**Stated exercise**
Return exactly the span of lines that opens with the line containing "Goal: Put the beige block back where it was" and closes with the last line of the data, inclusive.

**Recorded data**
◆ ◆ ◆ ◆ ◆

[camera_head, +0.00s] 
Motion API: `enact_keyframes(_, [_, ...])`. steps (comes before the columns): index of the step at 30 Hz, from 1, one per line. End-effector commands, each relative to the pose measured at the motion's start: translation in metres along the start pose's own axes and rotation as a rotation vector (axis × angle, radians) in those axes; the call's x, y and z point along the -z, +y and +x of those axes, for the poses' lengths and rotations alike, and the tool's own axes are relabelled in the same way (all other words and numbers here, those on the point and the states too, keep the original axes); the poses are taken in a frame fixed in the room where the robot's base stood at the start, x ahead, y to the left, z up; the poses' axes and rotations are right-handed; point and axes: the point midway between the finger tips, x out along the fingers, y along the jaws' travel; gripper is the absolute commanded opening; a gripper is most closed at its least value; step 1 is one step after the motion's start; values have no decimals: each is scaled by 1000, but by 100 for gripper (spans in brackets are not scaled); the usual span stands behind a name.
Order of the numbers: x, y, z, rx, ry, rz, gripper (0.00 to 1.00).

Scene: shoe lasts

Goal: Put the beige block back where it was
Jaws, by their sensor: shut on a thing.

◆ ◆ ◆ ◆ ◆

**Output for this exercise**
Goal: Put the beige block back where it was
Jaws, by their sensor: shut on a thing.

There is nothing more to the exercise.